With these extra tasks, I released the first version of the library manually, but there was a lot of annoying difficulties:

Proper solution

When I mentioned this, Itamar Ravid recommended trying to make it an sbt code generator. sbt has built-in support for generating source code, as described on it's documentation page. This alone though would not be enough to cover our use case, as in zio-aws even the set of projects is dynamic and comes from the enumeration of schema models. Fortunately, there is support for that in too, through the extraProjects property of sbt plugins.

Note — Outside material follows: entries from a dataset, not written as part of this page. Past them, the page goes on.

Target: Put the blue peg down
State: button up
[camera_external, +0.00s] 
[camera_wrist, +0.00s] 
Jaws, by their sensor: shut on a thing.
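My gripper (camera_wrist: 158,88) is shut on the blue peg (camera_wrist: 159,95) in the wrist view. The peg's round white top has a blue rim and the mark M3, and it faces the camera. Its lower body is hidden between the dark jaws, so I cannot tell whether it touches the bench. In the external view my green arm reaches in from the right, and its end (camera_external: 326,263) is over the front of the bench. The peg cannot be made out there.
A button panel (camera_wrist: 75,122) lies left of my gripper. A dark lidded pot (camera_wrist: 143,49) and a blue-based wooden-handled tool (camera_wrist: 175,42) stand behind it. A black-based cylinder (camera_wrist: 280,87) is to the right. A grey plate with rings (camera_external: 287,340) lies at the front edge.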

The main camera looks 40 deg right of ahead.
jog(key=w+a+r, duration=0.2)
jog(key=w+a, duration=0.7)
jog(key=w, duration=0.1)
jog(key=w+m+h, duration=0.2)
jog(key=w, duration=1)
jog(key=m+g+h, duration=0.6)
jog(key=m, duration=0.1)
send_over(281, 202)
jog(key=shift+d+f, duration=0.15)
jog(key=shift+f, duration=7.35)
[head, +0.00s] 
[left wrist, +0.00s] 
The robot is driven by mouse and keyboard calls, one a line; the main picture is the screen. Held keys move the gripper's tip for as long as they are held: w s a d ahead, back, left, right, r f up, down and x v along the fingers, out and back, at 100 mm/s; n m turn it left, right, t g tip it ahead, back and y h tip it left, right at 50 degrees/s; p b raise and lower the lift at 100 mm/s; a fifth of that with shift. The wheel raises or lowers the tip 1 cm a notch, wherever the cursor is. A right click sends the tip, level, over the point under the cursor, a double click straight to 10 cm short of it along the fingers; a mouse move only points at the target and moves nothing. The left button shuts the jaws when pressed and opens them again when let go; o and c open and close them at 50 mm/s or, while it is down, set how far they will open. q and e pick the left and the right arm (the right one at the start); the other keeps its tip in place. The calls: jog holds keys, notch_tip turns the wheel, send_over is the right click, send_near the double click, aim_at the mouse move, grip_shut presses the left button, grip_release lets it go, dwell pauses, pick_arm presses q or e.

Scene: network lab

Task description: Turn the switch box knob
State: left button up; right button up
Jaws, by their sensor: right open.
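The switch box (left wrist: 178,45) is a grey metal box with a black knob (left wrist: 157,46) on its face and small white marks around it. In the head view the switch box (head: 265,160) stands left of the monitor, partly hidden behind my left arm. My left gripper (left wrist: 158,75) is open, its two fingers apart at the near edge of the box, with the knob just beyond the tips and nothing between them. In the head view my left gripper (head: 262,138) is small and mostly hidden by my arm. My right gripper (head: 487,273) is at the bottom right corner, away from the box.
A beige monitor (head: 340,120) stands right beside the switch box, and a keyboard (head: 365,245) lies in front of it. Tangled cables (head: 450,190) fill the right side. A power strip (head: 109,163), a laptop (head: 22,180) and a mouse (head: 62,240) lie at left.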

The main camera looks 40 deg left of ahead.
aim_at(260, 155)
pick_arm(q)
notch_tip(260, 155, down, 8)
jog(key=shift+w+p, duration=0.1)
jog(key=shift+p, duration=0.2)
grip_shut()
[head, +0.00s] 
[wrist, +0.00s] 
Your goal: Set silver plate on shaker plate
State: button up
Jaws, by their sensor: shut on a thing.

With these two tools, the new project layout became the following:

In this setup, it is possible to build any subset of the generated libraries without the need to process and compile all of them, so it needs much less memory. It is also much simpler to run tests or build examples on top of them, as the test and example projects can directly depend on the generated libraries as sbt submodules. And even developing the code generator itself is convenient - although for editing it, it has to be opened as in a separate IDE session, but otherwise, sbt reload on the top level project automatically recompiles the plugin when needed.

Let's see piece by piece how we can achieve this!

Project as a source dependency

The first thing I wanted to do is having the zio-aws-codegen project converted to an sbt plugin, but still having it in the same repository and be able to use it without having to install to a local repository. Although the whole code generator code could have been added to the top level sbt project's project source, I wanted to keep it as a separate module to be able to publish it as a library or a CLI tool in the future if needed.

This can be achieved by putting it in a subdirectory of the top level project, with a separate build.sbt that contains the

sbtPlugin := true

(beside the usual ones). Then it can be referenced in the top level project's project/plugins.sbt in the following way:

lazy val codegen = project
  .in(file("."))
  .dependsOn(ProjectRef(file("../zio-aws-codegen"), "zio-aws-codegen"))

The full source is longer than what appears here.